On doit bien prendre garde aux motifs des hommes, avant de les louer de s’élever au-dessus d’un préjugé. Pour les juger, il faut se placer à leur propre point de vue, et non dans le point de vue général et absolu de la vérité. Marcher à l’encontre d’une opinion commune parce qu’on la croit fausse est assurément une chose belle et vertueuse. Mais il est presque aussi périlleux pour la moralité humaine de mépriser un préjugé parce qu’il est gênant que d’abandonner une idée vraie parce qu’elle est dangereuse. Les nobles avaient d’abord eu le tort de croire s’avilir en épousant les filles des roturiers ; et ensuite le tort plus grand peut-être de les épouser ayant cette croyance.
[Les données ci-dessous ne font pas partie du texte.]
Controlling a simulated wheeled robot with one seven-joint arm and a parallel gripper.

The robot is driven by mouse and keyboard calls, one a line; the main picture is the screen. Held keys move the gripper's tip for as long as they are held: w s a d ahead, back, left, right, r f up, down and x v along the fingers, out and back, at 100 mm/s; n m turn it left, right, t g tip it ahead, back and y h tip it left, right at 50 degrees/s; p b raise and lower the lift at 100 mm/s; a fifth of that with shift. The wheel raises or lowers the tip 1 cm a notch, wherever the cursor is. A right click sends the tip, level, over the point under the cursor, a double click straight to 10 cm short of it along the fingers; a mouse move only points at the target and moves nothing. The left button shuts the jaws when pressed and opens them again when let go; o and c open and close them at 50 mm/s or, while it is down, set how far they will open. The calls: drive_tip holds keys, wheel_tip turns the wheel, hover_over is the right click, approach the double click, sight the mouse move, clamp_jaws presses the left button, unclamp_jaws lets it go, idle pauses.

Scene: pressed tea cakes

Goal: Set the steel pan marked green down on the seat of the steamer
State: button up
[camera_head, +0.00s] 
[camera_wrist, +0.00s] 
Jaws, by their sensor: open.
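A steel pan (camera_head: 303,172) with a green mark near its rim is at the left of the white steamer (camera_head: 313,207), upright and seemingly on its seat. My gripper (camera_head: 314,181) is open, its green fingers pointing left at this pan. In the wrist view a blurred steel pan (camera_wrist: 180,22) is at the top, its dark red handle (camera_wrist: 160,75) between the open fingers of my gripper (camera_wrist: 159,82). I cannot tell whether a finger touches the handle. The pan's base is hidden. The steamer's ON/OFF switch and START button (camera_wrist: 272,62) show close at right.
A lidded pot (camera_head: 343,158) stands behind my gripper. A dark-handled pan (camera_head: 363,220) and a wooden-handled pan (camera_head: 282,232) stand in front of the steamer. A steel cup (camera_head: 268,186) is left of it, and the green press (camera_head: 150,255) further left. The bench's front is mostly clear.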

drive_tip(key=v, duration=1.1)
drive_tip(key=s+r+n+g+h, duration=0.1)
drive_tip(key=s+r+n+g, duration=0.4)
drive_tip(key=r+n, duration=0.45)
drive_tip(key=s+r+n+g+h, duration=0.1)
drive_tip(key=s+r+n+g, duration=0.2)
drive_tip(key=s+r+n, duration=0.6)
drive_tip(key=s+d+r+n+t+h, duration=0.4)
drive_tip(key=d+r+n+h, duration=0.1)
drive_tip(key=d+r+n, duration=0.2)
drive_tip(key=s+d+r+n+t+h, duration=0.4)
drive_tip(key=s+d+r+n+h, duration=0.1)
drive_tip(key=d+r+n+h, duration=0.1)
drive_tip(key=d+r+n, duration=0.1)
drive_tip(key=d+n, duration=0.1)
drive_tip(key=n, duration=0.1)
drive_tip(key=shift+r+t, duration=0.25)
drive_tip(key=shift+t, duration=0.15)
Dans le dix-huitième siècle, les lois féodales relatives à la substitution des biens, étaient encore en vigueur, mais elles n’offraient à la fortune des nobles qu’un faible abri.

Je suis tenté de croire qu’on s’exagère souvent l’influence qu’exercent ces lois. Je pense que pour produire de grands effets elles ont besoin de circonstances particulières qu’elles ne font pas naître et qui ne dépendent pas d’elles.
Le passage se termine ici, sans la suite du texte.